Under the same rule, it seems clear that no innuendo is required in the present case.
It seems immaterial that the plaintiff wife was not mentioned by name in the article. She is referred to in the term "wife trouble" and is clearly identified. Plaintiff is presumed to have only one wife, and a divorce action can be maintained only between husband and wife. The plaintiff husband's affidavit has not been controverted.
Under N.J.S. 2 A:43-2, the retraction excludes punitive damages. It has no affect on liability. Both general and special damages may be recovered. Bock v. Plainfield Courier-News , 45 N.J. Super. 302 (App. Div. 1957), and cases cited therein. No punitive damages are claimed in this case. Special damages may be recovered if alleged and proved. Otherwise, plaintiffs will be confined to general damages.

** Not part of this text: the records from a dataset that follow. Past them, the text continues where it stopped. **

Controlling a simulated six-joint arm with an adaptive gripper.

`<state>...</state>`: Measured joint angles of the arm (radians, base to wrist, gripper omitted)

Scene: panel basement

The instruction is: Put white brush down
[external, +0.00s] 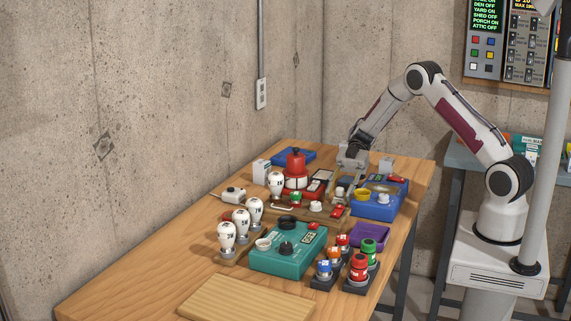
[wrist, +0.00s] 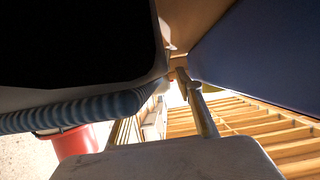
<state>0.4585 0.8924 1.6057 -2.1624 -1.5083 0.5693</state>
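My gripper (external: 353,158) is low over the far right part of the wooden table, by the back of a blue box (external: 375,208). Its fingers are too small and too covered there to tell open from shut. In the wrist view, a large dark shape and a grey block fill much of the picture, and a thin pale rod (wrist: 203,112) stands between them. I cannot tell whether the rod is a brush or part of my gripper. I cannot make out a white brush for certain in either view.
The wooden table (external: 120,285) is crowded: white bulbs (external: 241,222), a red pot-like device (external: 296,162), a teal box (external: 270,262), a purple tray (external: 384,232) and red, blue and green-topped pieces. A slatted wooden board (external: 245,302) lies at the front. The table's left front is clear.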

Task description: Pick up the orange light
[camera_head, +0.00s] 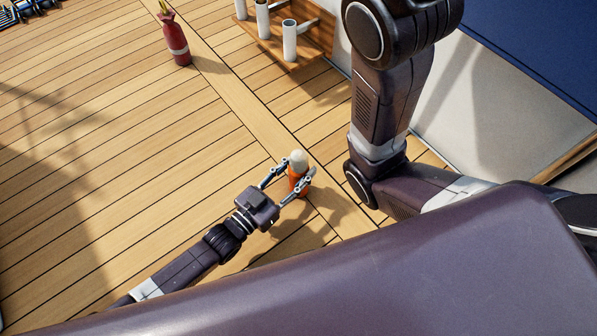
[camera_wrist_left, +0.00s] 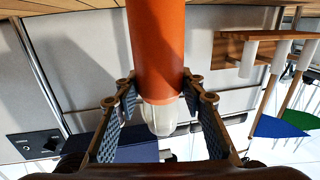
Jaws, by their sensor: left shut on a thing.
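The orange light (camera_head: 296,183) is a small upright orange cylinder with a whitish dome on top, low centre in the head view. My left gripper (camera_head: 298,168) reaches it from the lower left, with one finger on each side near the top of the orange body. The gripper is shut on the light. In the left wrist view the orange body (camera_wrist_left: 156,50) runs between the two fingers (camera_wrist_left: 158,88), with the pale dome pointing down in the picture. I cannot tell whether its base touches the deck. My right gripper is not in view.
A wooden rack (camera_head: 312,42) with several white tubes is at the top centre. A white wall (camera_head: 470,95) with blue above borders the right. The deck left of the light is clear.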

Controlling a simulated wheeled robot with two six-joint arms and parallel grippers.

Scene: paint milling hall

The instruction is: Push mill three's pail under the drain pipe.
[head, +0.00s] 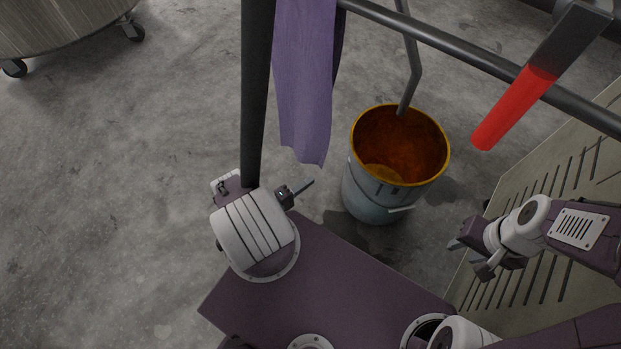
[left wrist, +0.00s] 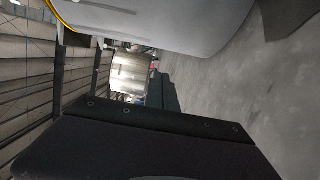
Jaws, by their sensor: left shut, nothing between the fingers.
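A grey-blue pail (head: 370,203) with a yellow-orange rim and orange paint inside stands upright on the floor in the head view. A bent grey pipe (head: 413,62) comes down from the top; its lower end shows at the pail's far rim, and I cannot tell its height above the paint. In the left wrist view the pail (left wrist: 165,22) fills the top, very close. My left gripper (head: 303,187) is shut and empty, left of the pail, with a small gap in the head view. My right gripper (head: 467,260) is empty, its fingers apart, right of and nearer than the pail.
A dark rail (head: 440,40) and post (head: 256,100) cross the view. A purple cloth (head: 305,80) and a red-handled scraper (head: 515,105) are at the rail. A slotted panel (head: 560,170) stands right. A wheeled vat (head: 60,22) is far left. Floor between is clear.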

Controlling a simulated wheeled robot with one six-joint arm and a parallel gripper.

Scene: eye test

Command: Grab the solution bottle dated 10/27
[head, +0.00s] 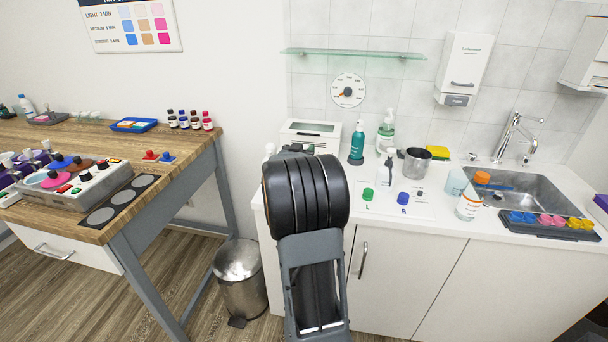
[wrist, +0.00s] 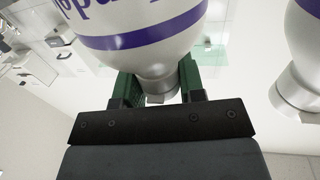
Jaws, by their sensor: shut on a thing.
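In the wrist view, a white bottle (wrist: 135,30) with purple bands and purple lettering sits between the green fingers of my gripper (wrist: 158,84). The gripper is shut on this bottle near its narrow grey end. The lettering is upside down in the picture and cut off by the top edge; I see no date on it. A second white bottle (wrist: 303,60) with a purple marking stands apart at the right edge, and no date shows on it either. In the head view my arm hides the gripper and the held bottle.
The white counter (head: 440,222) holds teal (head: 357,142) and clear (head: 386,133) pump bottles, a metal cup (head: 416,163) and a white bottle with an orange cap (head: 468,206). The sink (head: 535,190) is at right. A wooden workbench (head: 195,145) and a bin (head: 240,280) are at left.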

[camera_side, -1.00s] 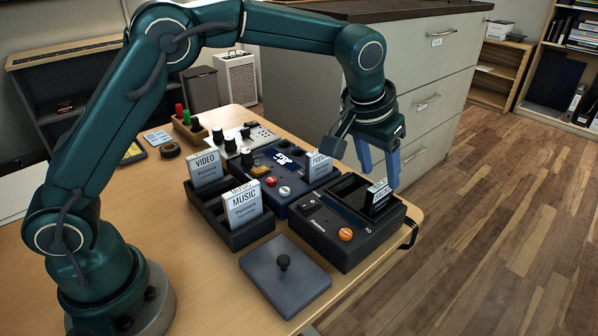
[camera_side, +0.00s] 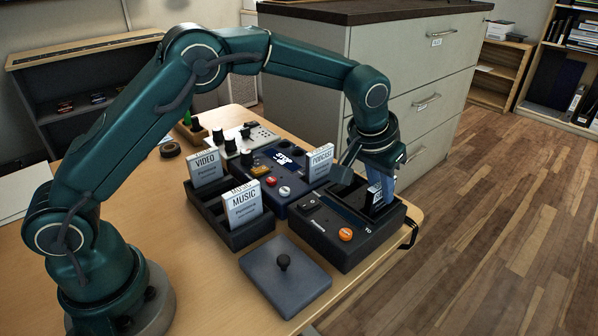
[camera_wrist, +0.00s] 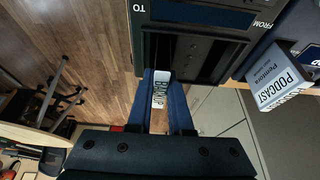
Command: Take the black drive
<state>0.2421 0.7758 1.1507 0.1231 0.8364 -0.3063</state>
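The dark drive with a white label, reading BACKUP in the wrist view (camera_wrist: 160,90), stands upright in the black dock (camera_side: 330,240). It shows in the side view (camera_side: 374,194). My gripper (camera_wrist: 163,92) is lowered over the dock, its two blue fingers on either side of the drive. The drive nearly fills the space between them. I cannot tell whether both fingers touch it. In the side view one finger shows right of the drive; the other is mostly hidden.
A MUSIC drive (camera_side: 243,205) and a VIDEO drive (camera_side: 206,166) stand in a dark rack (camera_side: 235,238). A PODCAST drive (camera_side: 321,162) stands close behind the dock, by a blue device (camera_side: 272,178). A grey lid (camera_side: 285,275) with a knob lies in front. A drawer cabinet (camera_side: 425,110) stands behind.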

It is my conclusion that there is no fact issue as to liability between the plaintiffs and the defendant Newark Morning Ledger Co.
As to the defendant Philip Hockstein, there is no proof before the court as to the extent of his control of the publication or any personal connection therewith. If plaintiffs desire to persist in their claim against the editor as well as the owner of the newspaper, they will have to establish the elements of personal responsibility indicated in Faulkner v. Martin , 133 N.J.L. 605 (E. & A. 1946). See also Wilson v. Savino , 10 N.J. 11 (1952).
The motion for interlocutory summary judgment is denied as to the defendant Philip Hockstein and granted as against the defendant Newark Morning Ledger Co.